Stranglehold’un monitörlerimizi kana bulamasına çok az bir süre kala demosu bizlerle

“John Woo Presents Sunar” eğer ki bir yapımın öncesinde bu yazıyı görürseniz bilmelisiniz ki, aksiyon ihtiyacınızı fazlasıyla gidereceksiniz. Eğer oyuncuların içinde “Chow Yun-Fat” ismini görürseniz, göreceğiniz ve hissedeceğiniz aksiyonun daha fazla olmasını dileyemezsiniz.

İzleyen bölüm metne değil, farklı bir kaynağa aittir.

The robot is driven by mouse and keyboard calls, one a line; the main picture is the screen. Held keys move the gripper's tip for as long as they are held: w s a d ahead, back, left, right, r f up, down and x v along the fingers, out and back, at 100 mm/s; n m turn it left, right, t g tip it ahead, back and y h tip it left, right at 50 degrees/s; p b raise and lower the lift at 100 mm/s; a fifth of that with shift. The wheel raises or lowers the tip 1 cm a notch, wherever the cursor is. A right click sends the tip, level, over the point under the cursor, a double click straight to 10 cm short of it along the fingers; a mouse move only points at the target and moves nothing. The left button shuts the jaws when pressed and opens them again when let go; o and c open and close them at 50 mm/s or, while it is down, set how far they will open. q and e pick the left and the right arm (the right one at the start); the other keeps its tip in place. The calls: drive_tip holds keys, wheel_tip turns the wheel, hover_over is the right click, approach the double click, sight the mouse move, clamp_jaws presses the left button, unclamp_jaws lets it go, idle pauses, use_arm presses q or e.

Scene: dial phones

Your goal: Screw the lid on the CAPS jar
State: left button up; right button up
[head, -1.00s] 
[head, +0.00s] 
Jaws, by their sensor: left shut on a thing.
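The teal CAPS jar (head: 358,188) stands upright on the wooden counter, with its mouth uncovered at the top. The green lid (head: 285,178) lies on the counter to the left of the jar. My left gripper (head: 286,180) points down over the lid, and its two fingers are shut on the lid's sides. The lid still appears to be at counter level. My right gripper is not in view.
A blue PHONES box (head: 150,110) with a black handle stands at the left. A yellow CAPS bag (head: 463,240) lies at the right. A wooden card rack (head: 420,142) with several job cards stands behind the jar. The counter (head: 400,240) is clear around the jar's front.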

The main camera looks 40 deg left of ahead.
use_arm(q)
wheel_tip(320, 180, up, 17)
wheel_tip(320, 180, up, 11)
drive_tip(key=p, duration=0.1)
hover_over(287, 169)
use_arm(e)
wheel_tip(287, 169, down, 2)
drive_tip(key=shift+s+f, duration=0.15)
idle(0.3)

Öncelikle Stranglehold’un konusuna biraz göz atacak olduğumuz zaman, yapımcıların artık yazacak değişik senaryolar bulamayacağını da düşünürsek; “Ben bu konuyu bir yerden hatırlıyorum” demeniz olası. Oyunumuzda geçmişi parlak bir polisi canlandırıyoruz. Mafyanın peşinden koşarken arkadaşımızın öldürüldüğünü öğreniyoruz. Bu olaydan sonra bir polis olup da intikam almamak çok yanlış bir seçim olur. Eğer karşınızdakileri hafife alıp, ailenizin kaçırılacağını düşünemezsiniz. İşte karakterimiz Tequlia, aslında doğru olduğunu düşündüğü yanlışı yapıyor ve aksiyona başlıyoruz.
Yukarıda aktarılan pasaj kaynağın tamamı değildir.